Hierbij zend ik u mede namens de minister van Onderwijs, Cultuur en Wetenschap de reactie op het verzoek van het lid Sterk (CDA) over het rapport van de Commissie Gelijke Behandeling (Cgb) «Hoe is het bevallen» van 6 maart jl. (Handelingen II 2011/12, nr. 59).

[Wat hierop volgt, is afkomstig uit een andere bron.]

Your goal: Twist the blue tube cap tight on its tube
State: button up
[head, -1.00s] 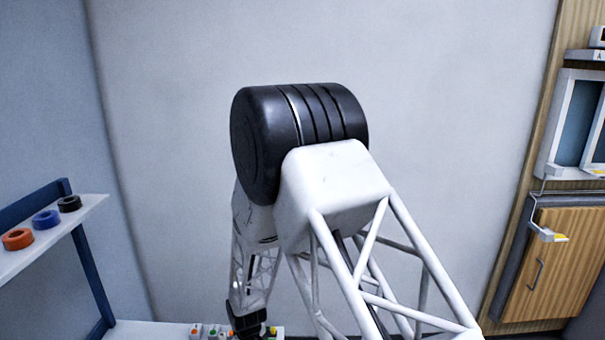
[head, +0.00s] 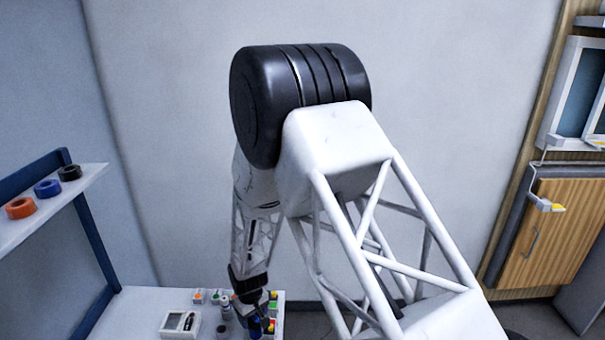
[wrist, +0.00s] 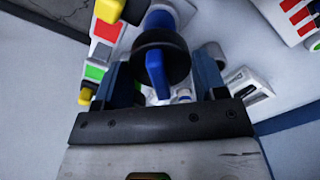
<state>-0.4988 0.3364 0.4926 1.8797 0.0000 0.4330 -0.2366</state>
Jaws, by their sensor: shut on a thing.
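The blue tube cap (wrist: 155,72) shows in the wrist view as a blue bar on a dark round disc, between my fingers, with a blue cylindrical part (wrist: 166,18) beyond it. My gripper (wrist: 162,82) is shut on it, one finger at each side. In the head view, my gripper (head: 258,312) is low over the white table, with a bit of blue (head: 255,330) at its fingertips. The tube's body is mostly hidden behind the cap and gripper, and I cannot tell how tightly the cap sits.
On the table (head: 150,304) are a white meter (head: 180,322), a grey-topped vial (head: 222,330) and small blocks with coloured tops (head: 198,296) close to my gripper. A shelf (head: 50,212) at left holds orange, blue and black rings. A wooden cabinet (head: 548,235) is at right.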

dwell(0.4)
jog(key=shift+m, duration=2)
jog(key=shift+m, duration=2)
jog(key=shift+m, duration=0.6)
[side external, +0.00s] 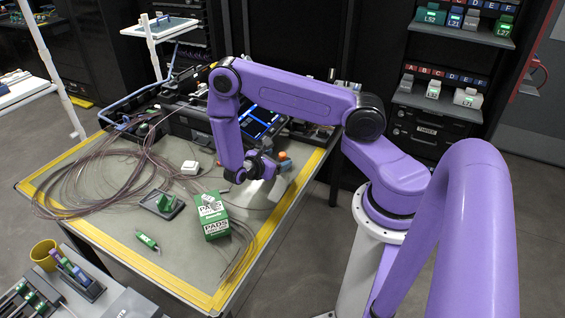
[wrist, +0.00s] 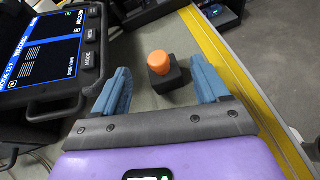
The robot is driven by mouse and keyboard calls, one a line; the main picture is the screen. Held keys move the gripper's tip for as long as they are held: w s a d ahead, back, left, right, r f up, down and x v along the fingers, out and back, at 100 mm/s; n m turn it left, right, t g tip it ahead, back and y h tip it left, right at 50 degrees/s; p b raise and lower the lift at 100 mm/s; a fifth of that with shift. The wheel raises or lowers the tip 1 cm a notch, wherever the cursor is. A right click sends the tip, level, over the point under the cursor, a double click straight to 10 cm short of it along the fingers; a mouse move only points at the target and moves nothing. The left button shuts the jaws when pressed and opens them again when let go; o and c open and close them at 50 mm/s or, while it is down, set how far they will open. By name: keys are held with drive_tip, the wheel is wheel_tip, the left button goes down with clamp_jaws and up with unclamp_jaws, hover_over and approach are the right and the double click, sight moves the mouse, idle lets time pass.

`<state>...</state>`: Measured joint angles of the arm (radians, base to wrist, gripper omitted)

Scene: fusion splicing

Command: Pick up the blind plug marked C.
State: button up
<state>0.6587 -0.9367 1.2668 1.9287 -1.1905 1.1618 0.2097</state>
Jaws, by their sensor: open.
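I cannot make out a blind plug marked C in either view. My gripper (side external: 272,186) hangs over the back right part of the work table. In the wrist view my gripper (wrist: 160,66) is open, its two blue-grey fingers apart with nothing between them. Beyond the fingertips an orange round-topped piece (wrist: 160,62) sits upright on a dark block (wrist: 168,82). The orange piece also shows just behind my gripper in the side view (side external: 283,156). No letter is readable on it.
A splicer with a lit screen (wrist: 42,48) stands left of my gripper. A green and white box (side external: 213,217), cable coils (side external: 90,190) and a small green device (side external: 147,240) lie on the table. Lettered shelves (side external: 440,104) stand at right; a rack of coloured pieces (side external: 75,270) is front left.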

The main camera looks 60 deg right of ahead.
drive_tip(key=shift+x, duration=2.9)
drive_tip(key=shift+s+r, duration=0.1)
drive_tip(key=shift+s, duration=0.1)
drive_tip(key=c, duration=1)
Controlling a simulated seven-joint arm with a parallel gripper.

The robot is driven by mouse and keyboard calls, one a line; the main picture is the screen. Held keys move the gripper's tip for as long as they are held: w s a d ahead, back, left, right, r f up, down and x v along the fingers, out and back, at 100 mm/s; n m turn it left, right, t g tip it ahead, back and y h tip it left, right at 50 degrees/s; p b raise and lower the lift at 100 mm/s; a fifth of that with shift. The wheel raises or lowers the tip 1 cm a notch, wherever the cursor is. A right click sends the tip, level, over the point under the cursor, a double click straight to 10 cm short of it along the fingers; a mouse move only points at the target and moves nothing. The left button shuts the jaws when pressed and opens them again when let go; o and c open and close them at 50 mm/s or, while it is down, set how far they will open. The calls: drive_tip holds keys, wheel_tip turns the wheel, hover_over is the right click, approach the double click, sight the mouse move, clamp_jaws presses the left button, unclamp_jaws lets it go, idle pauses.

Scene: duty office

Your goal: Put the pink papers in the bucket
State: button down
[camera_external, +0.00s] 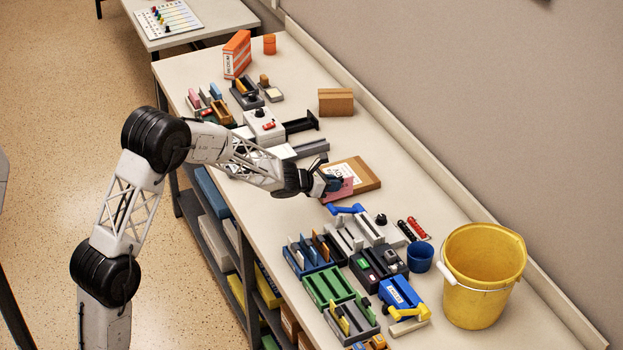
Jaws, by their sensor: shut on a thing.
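A pink paper (342,190) shows at my gripper (331,184), beside a flat brown box with a white label (365,176) on the bench. My gripper is shut on the pink paper; its fingers are partly hidden by the wrist and the paper. I cannot tell whether the paper touches the bench or the box. The yellow bucket (483,275) stands upright at the right end of the bench, with a white grip on its wire handle. It is well to the right of my gripper. The bottom of its inside is hidden.
Between my gripper and the bucket stand a grey device with a blue lever (350,225), a blue cup (420,257) and several coloured trays (328,287). A brown carton (336,102) is at the back. The bench (385,130) is clear along the wall.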

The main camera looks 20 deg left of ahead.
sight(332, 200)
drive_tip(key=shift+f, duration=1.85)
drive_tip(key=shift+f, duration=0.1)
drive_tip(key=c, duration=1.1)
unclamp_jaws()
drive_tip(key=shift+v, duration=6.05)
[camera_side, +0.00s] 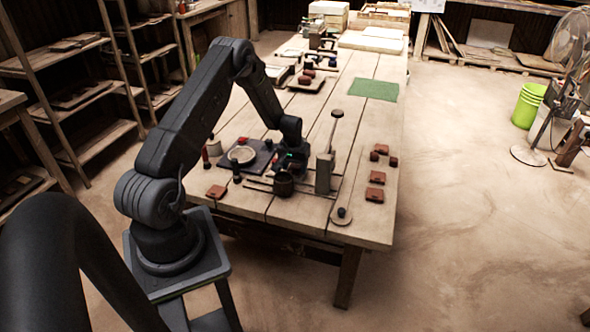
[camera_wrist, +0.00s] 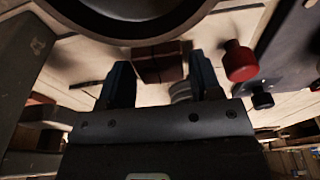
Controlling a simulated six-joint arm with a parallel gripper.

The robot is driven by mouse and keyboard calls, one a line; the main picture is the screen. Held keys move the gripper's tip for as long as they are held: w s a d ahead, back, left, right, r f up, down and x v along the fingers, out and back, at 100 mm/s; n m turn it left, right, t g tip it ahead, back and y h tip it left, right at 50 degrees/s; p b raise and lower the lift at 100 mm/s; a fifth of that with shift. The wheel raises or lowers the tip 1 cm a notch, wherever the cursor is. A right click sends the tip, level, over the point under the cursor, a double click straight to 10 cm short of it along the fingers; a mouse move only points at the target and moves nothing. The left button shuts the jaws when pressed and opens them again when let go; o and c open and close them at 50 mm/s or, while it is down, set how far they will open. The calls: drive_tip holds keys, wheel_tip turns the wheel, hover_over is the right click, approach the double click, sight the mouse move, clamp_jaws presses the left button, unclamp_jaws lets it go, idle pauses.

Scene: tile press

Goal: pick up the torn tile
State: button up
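My gripper (camera_wrist: 162,80) is open in the wrist view, with its two dark fingers well apart. A reddish-brown tile (camera_wrist: 158,62) shows beyond and between the fingers, with a dark line across it; I cannot tell if it touches them. In the side view my gripper (camera_side: 288,168) is low over the table, behind a dark round pot (camera_side: 283,184), and its fingertips are hidden. Several reddish-brown tiles lie at the right of the table, including a front one (camera_side: 375,195) and one behind it (camera_side: 377,178). Another tile (camera_side: 216,191) lies at the left edge. I cannot tell which is torn.
A press with a tall lever (camera_side: 326,165) stands right of my gripper. A dark plate (camera_side: 258,165) with a round pale disc (camera_side: 242,155) is to the left. A red-topped knob (camera_wrist: 240,62) is close to the right finger. A green mat (camera_side: 373,89) lies farther back.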

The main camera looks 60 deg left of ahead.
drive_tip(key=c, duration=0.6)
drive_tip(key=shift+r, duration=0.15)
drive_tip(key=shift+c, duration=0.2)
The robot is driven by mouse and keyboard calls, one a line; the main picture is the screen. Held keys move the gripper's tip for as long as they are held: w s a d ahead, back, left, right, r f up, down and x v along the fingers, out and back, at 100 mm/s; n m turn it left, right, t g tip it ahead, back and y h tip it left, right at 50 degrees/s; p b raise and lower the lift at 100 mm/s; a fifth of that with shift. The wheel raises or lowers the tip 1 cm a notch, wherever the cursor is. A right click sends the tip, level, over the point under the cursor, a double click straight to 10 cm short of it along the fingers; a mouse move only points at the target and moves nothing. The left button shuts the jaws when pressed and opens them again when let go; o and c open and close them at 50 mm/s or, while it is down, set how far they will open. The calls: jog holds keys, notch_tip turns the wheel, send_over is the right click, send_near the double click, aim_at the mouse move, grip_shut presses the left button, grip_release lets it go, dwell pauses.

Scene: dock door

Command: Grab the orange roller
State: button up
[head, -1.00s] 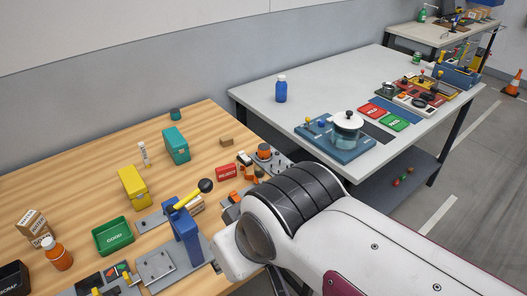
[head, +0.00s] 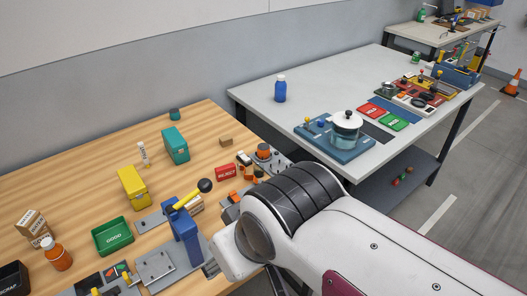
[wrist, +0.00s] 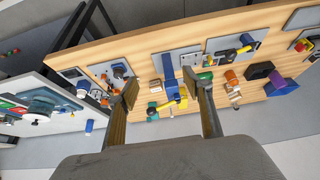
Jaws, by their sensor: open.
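Several small orange pieces (head: 248,171) sit at the right end of the wooden bench in the head view, close to my arm. An orange-topped round part (head: 263,150) stands on a grey plate behind them. I cannot tell for certain which one is the roller. My gripper is hidden behind my arm in the head view. In the wrist view my gripper (wrist: 161,84) is open and empty, its two fingers wide apart above the bench.
A blue press (head: 185,237) with a yellow lever stands near my arm. A red reject bin (head: 226,173), green bin (head: 113,236), yellow box (head: 133,187) and teal box (head: 176,145) stand on the bench. A grey-topped table (head: 250,97) lies beyond. Bare wood lies between the boxes.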

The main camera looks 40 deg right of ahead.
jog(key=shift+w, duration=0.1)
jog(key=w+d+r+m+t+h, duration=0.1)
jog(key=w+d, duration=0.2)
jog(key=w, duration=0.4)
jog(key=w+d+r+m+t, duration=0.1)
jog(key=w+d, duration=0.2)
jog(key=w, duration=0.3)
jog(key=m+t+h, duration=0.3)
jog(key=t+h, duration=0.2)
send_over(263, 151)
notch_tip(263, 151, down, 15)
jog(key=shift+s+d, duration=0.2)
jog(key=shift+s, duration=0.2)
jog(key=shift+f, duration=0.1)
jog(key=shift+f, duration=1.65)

Uit het onderzoek «Hoe is het bevallen?» van de Cgb blijkt dat 45% van de vrouwen die in de periode 2007 tot en met maart 2011 zwanger waren of moeder zijn geworden én tijdens de zwangerschap of het moederschap werkten of werk zochten, een situatie heeft meegemaakt die mogelijk op discriminatie wijst. Uit het onderzoek blijkt verder dat veel vrouwen die een situatie hebben meegemaakt die op mogelijke discriminatie wijst, dit niet benoemen als discriminatie. Dit kan te maken hebben met een gebrek aan informatie over wat wel en wat niet is toegestaan. Geïnterviewde werkgevers geven aan dat zij over het algemeen geen grote organisatorische problemen hebben ten aanzien van zwangerschappen op het werk, maar dat in bepaalde gevallen het bedrijfsbelang met de wetgeving ter bescherming van zwangere vrouwen en moederschap kan botsen.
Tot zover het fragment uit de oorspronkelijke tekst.